Ellis, ırk ve düşük sosyoekonomik durumun birleşiminin bir tür “çifte tehlike” yarattığına değinerek, siyahilerin sıklıkla uygun fiyatlı sigortaya erişiminin daha az olduğunu ve bunun da ulaşılabilecek sağlık hizmetlerini kısıtladığını dile getirdi.
“EN İYİ SONUÇLARA SAHİP OLDUĞU BİLİNEN PROSEDÜRLER SİYAHİLERE SUNULMUYOR”

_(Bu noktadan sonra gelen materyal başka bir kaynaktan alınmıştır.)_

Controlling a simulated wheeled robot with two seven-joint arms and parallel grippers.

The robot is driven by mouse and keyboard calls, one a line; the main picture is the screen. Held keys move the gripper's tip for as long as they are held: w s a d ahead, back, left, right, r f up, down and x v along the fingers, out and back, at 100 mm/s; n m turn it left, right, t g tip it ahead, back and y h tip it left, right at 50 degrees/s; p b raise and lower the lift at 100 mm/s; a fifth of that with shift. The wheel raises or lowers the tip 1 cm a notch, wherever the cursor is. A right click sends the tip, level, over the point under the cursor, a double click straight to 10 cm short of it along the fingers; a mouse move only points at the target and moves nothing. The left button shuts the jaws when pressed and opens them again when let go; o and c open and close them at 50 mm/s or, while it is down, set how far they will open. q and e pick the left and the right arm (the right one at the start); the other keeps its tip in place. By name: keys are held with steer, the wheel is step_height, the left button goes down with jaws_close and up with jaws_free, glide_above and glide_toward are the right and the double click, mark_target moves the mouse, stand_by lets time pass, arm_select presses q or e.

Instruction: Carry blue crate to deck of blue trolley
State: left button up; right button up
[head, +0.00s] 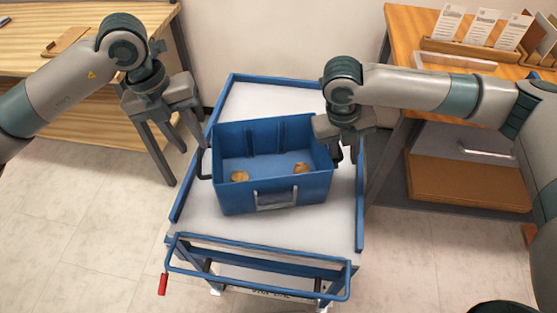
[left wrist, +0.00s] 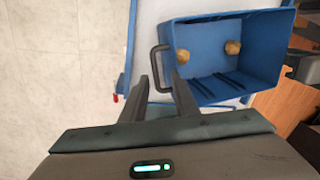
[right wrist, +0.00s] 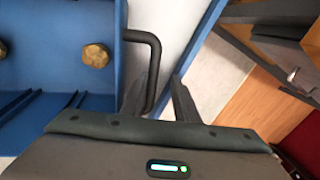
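The blue crate (head: 272,190) sits on the pale deck (head: 195,215) of the blue trolley, upright, with two brown lumps inside. It has a black handle at each end. My left gripper (head: 187,152) is open and empty beside the crate's left end. In the left wrist view the left handle (left wrist: 155,66) stands ahead of the open fingers (left wrist: 160,82). My right gripper (head: 345,158) is open at the crate's right end. In the right wrist view the right handle (right wrist: 155,62) reaches between the open fingers (right wrist: 166,82), close to the left one.
The trolley has blue side rails (head: 361,205) and a push bar (head: 255,287) at the near end. A wooden table (head: 60,60) stands at the back left. A wooden desk (head: 410,30) with cards in a holder stands at the right. The floor at left is clear.

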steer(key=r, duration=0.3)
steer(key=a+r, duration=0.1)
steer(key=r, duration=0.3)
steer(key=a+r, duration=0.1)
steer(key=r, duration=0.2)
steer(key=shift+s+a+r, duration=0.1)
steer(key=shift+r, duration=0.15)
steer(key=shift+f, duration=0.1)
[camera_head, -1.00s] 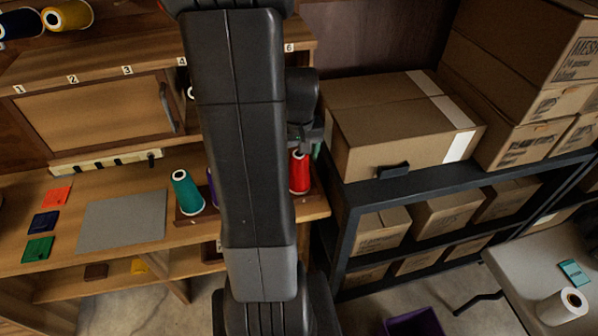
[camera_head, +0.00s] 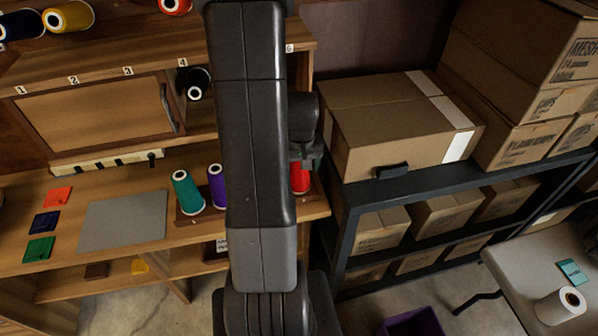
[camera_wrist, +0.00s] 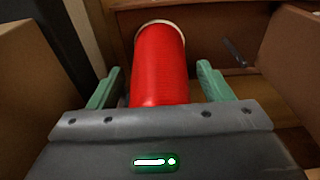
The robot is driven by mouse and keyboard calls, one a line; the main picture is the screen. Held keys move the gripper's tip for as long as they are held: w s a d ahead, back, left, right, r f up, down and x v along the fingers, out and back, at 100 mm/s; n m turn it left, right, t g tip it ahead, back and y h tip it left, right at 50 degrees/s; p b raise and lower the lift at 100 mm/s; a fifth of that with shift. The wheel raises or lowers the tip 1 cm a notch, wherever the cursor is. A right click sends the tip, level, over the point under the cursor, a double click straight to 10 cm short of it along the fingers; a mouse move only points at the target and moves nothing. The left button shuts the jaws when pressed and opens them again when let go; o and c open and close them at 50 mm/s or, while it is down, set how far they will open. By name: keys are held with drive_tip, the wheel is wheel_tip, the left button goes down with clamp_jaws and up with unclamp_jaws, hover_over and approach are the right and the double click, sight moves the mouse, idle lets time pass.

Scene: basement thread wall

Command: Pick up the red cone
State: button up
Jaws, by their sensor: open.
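The red cone (camera_head: 299,178) stands at the right end of the wooden desk, partly hidden behind my arm and gripper in the head view. In the wrist view the red cone (camera_wrist: 160,68) lies between my gripper's two green fingers. My gripper (camera_wrist: 158,88) is open, with one finger on each side of the cone and a visible gap on the right. Whether the left finger touches it I cannot tell. The cone's lower part is hidden by the gripper body in the wrist view.
Teal (camera_head: 187,192) and purple (camera_head: 217,186) cones stand left of my arm. A large cardboard box (camera_head: 400,125) sits on a black shelf close to the right of the gripper. A grey mat (camera_head: 123,222) and coloured cards lie on the desk.

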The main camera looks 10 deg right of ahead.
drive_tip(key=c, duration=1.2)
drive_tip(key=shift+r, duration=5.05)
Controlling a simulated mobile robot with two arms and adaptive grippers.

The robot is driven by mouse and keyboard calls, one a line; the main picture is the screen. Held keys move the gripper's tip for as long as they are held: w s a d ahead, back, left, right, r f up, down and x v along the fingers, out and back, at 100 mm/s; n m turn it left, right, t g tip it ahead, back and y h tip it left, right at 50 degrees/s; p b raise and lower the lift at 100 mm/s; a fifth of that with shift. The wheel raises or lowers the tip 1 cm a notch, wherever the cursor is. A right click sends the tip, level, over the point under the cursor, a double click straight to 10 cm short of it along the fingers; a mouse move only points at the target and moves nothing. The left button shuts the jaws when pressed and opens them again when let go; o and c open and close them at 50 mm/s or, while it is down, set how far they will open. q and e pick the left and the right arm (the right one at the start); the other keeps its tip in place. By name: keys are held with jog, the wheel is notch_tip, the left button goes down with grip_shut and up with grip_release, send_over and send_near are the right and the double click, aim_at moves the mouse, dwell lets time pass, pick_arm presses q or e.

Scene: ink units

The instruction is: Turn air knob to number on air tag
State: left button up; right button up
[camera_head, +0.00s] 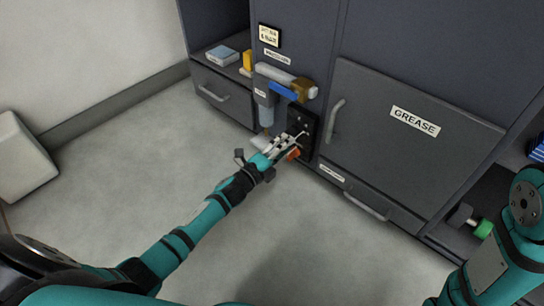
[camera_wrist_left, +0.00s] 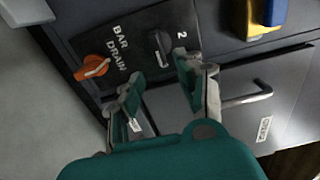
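A black panel (camera_wrist_left: 135,28) on the cabinet front carries the words BAR and DRAIN and a number 2. A dark knob (camera_wrist_left: 160,48) sits on it near the 2, and an orange knob (camera_wrist_left: 93,66) sits by DRAIN. The panel also shows in the head view (camera_head: 303,119). My left gripper (camera_wrist_left: 164,88) is open; its fingers stand apart with the dark knob between and just beyond their tips. I cannot tell whether they touch it. A pale tag (camera_head: 270,35) hangs above; its writing is too small to read. My right gripper is out of view.
A pipe and filter unit (camera_head: 287,82) with a blue part juts out above the panel. A GREASE door (camera_head: 405,135) with a handle is to the right. An open shelf with a box (camera_head: 221,55) is at the left. The floor in front is clear.

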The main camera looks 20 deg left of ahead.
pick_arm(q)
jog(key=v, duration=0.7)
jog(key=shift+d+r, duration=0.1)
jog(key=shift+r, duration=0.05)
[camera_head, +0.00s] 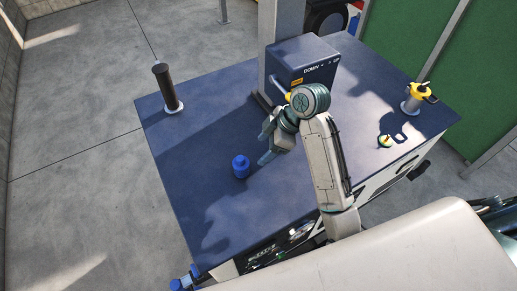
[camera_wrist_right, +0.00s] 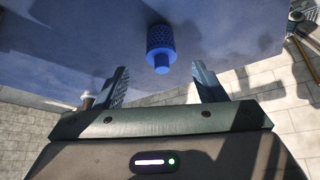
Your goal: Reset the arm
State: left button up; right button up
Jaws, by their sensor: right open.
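My right gripper (camera_head: 266,143) is open above the dark blue tabletop (camera_head: 215,112), its fingers pointing left in the head view. In the right wrist view the two fingers of this gripper (camera_wrist_right: 162,80) stand wide apart with nothing between them. A blue knurled cap-like piece (camera_head: 240,166) sits upright on the tabletop, below and left of the gripper in the head view. The same piece shows beyond the fingertips in the wrist view (camera_wrist_right: 160,42), apart from them. My left gripper is in neither view.
A dark blue box (camera_head: 302,62) with a lever stands behind my right wrist, by a grey post (camera_head: 268,35). A black cylinder (camera_head: 166,88) stands at the left edge. A yellow-topped fitting (camera_head: 417,95) and a small yellow-green piece (camera_head: 385,141) are at right.

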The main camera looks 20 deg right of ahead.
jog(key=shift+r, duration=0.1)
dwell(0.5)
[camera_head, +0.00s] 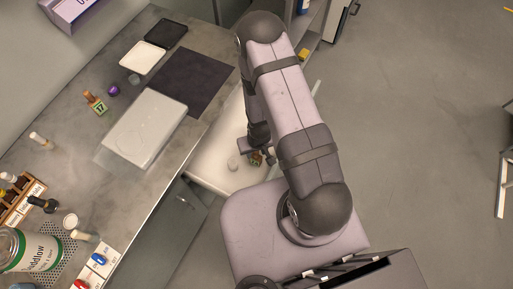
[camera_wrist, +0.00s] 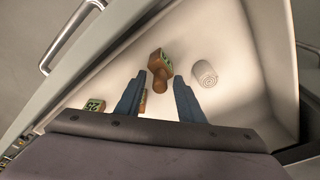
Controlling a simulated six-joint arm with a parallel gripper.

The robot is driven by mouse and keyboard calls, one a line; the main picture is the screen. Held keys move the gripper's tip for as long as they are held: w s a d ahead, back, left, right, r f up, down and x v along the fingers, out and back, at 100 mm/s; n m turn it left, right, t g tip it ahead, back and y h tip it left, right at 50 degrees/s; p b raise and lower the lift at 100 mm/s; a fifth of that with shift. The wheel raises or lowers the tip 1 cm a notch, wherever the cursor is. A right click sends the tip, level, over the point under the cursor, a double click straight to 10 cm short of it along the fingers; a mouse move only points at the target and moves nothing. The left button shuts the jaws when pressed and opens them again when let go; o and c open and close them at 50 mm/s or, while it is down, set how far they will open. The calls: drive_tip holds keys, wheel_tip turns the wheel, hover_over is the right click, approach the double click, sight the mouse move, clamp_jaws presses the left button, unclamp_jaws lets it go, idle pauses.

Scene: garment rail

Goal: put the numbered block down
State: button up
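A numbered block (camera_wrist: 160,62), wooden with a green face and a round knob, lies in a pale open drawer (camera_wrist: 240,115). In the wrist view it is just beyond and between the tips of my gripper (camera_wrist: 160,82). The two blue fingers stand apart, with gaps either side of the knob, so my gripper looks open. In the head view the block (camera_head: 256,159) shows small beside my gripper (camera_head: 262,151), partly hidden by it. Another green-faced block (camera_wrist: 95,104) lies left of the fingers. A wooden piece (camera_wrist: 143,100) shows partly between them. The digits are too small to read.
A white ribbed cylinder (camera_wrist: 204,74) stands right of the block in the drawer. On the counter are a block marked 17 (camera_head: 98,106), a pale box (camera_head: 146,128), a dark mat (camera_head: 192,82) and a tin (camera_head: 30,250). The drawer walls enclose my gripper closely.

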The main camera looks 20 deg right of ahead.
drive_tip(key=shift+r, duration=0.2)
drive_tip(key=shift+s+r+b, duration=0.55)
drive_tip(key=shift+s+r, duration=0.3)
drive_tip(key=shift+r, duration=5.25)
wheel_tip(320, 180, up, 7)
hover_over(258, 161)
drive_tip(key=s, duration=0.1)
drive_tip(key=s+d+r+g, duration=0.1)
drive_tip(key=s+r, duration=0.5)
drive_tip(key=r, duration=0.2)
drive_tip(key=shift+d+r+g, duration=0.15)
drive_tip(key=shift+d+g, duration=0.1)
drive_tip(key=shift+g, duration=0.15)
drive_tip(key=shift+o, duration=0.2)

Tarihsel olarak pek çok siyahinin sağlık hizmetlerinde ırkçılığa maruz kaldığına dikkati çeken Ellis, “En iyi sonuçlara sahip olduğu bilinen prosedürler siyahilere sunulmuyor. Bazı siyahiler ailelerinin ve tanıdıklarının deneyimlerine dayanarak sağlık hizmetlerine erişmemeyi tercih ediyor.” diye konuştu.
Ellis, siyahi hastaların, sağlık çalışanlarının sağlık hizmetlerinde tam güç ve kontrole sahip olduğunu düşündüğünü, bu nedenle de hizmet kalitesini eleştirmekten çekindiklerini aktararak, “Pek çok siyahi kendilerini savunmanın şikayet etmek olarak yorumlanacağından ve çalışanların sinirlenerek sağlık gibi hassas bir konuda hasta için en iyi olanı yapmayacağından endişe duydukları için sessiz kalmayı tercih ediyor.” değerlendirmesini yaptı.

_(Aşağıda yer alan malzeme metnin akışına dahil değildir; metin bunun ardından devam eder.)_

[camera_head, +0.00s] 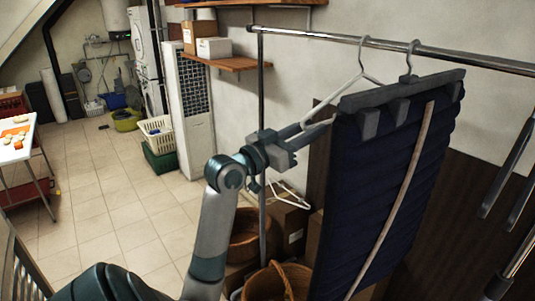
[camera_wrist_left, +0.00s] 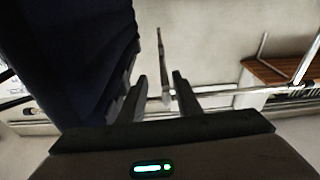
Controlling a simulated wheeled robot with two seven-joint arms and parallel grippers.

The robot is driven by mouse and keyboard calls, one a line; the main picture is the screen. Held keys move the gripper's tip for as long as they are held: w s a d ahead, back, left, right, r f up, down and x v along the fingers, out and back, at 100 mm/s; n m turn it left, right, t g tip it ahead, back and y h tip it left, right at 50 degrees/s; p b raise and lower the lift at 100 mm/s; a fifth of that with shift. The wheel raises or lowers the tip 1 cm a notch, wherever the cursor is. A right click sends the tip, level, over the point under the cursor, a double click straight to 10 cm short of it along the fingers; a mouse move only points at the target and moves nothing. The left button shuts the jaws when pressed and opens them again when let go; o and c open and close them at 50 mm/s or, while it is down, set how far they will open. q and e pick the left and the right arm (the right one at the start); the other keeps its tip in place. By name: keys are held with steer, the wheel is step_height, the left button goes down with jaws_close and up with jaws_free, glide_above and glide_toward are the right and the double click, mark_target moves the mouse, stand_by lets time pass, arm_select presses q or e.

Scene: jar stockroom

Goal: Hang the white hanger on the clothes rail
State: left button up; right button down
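The white hanger (camera_head: 345,91) is up at the clothes rail (camera_head: 310,35), with its hook (camera_head: 362,52) at the bar. Its near arm slopes down to my left gripper (camera_head: 314,141); the garment hides its far side. In the left wrist view, the fingers of my left gripper (camera_wrist_left: 160,82) stand apart, with a thin pale bar between them and gaps visible on both sides. A grey clip hanger (camera_head: 410,92) with a dark blue garment (camera_head: 365,190) hangs just to the right. My right gripper cannot be made out clearly.
Two dark parallel bars (camera_head: 500,180) at the right edge are unclear. Below the rail are wicker baskets (camera_head: 280,283), cartons (camera_head: 288,225) and another white hanger (camera_head: 290,190). A wooden shelf (camera_head: 235,63) is behind. The tiled floor (camera_head: 110,210) is clear at left.

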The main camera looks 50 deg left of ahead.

Sağlıkta ayrımcılığı önlemek için birçok yasa tasarısı hazırlandığını hatırlatan Ellis, ” ‘Obamacare’ olarak da bilinen 2010’da yürürlüğe giren Uygun Fiyatlı Bakım Yasası olumlu bir girişimdi ancak hükümet herkesin sağlık sigortasını hak edip etmediğine karar veremedi. Nihayetinde yeni başkanın seçilmesiyle de programın birçok tarafı bozuldu.” dedi.

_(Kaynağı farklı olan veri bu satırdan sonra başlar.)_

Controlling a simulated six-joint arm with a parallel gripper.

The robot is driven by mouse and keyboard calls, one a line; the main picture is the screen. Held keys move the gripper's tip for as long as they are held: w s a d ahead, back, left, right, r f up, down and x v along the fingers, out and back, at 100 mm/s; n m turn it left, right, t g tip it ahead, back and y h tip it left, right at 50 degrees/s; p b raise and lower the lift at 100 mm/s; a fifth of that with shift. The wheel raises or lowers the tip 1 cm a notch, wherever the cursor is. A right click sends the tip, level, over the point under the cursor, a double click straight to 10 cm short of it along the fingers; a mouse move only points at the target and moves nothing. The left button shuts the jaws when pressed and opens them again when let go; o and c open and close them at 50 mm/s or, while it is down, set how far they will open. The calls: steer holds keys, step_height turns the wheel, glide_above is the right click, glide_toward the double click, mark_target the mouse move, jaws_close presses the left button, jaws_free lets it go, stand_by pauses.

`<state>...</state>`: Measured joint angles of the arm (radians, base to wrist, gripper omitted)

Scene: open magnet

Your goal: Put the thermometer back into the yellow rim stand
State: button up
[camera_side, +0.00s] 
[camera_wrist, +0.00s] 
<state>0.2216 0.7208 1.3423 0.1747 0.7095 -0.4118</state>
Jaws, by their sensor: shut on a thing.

Ellis, gerçek bir çözüm için öncelikle sorunun var olduğunun kabul edilmesi gerektiğinin altını çizerek, sözlerini şöyle tamamladı:
“Toplumun ihtiyaçları ve istekleriyle sağlık sisteminin amaçları arasında uyum olmalıdır. Böyle bir uyum olmadan iki tarafın aynı fikirde olmasını sağlamak ve bir fark yaratmak çok zordur. Sonuç olarak hazırlanan programlar da herkesin sigortalı olmasını sağlamaya çalışmaktansa uzun süredir devam eden sosyopolitik sorunları ele almalıdır.”